Ce fut un exemple flagrant de l’efficacité de la visualisation et des Post-it ! 🙂
Mais aussi, de l’inutilité de ma présence ! 😛
Voici le résultat final obtenu :
Note : Le processus apparaît un peu désordonné, je pense que j’insisterais plus sur les règles de visualisation la prochaine fois pour obtenir un résultat plus net avec les étapes, les Definition of Ready et Definition of Done.
Conclusion
J’ai trouvé cette première expérimentation de STATIK plutôt enrichissante pour ma part. En effet, je trouve que cela a véritablement permis aux participants de se poser pour comprendre la manière dont ils travaillent aujourd’hui au lieu de tout de suite prendre des actions pour changer.
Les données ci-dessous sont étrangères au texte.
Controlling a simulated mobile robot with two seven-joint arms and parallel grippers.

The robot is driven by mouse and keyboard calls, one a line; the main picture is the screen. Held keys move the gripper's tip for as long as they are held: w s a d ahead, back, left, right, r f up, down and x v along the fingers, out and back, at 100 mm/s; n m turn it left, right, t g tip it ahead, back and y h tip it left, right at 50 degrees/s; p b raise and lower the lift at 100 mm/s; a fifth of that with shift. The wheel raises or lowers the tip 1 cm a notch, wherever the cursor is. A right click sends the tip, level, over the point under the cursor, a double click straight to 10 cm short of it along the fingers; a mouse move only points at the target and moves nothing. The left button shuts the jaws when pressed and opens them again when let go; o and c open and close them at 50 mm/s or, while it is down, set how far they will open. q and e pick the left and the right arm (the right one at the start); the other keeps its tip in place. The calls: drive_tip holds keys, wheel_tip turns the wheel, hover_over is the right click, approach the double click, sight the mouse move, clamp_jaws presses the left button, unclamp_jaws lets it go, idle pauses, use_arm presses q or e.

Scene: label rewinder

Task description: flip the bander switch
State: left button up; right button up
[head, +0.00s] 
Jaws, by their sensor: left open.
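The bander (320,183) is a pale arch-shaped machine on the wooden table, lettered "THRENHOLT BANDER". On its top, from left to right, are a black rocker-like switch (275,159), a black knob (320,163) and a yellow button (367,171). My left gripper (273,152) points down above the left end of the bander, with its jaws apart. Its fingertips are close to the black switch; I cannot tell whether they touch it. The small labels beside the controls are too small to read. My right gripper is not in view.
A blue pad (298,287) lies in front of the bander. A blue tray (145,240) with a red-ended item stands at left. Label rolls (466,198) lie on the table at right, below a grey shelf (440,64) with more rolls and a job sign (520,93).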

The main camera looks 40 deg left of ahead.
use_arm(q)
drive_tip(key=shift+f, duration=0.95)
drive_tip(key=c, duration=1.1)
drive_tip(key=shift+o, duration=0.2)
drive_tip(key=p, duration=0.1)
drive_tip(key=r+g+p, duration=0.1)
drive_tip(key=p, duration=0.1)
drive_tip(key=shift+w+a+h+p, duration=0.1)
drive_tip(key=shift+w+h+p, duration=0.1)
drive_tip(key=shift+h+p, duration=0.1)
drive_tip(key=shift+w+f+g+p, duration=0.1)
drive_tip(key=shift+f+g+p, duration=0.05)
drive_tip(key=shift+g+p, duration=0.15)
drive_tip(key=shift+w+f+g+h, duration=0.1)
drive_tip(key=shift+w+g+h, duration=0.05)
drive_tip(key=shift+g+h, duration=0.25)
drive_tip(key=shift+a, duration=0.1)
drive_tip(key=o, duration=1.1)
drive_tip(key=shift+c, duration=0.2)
Je garde néanmoins un regard un petit peu mitigé sur le ratio temps passé par rapport au résultat obtenu : est-ce que la conscience collective du système actuel a véritablement augmenté ? Est-ce qu’elle va permettre de plus facilement cibler des actions d’amélioration ?
Cependant, l’exercice n’en reste pas moins pertinent sur le fond et je n’hésiterais pas à réutiliser STATIK dans mes futurs accompagnements pour en avoir une idée plus avisée.
Note : La mise en oeuvre décrite dans cet article n’était que le fruit de mon interprétation du livre, je serais curieux de voir comment d’autres ont pu faire et les résultats qu’ils ont obtenus.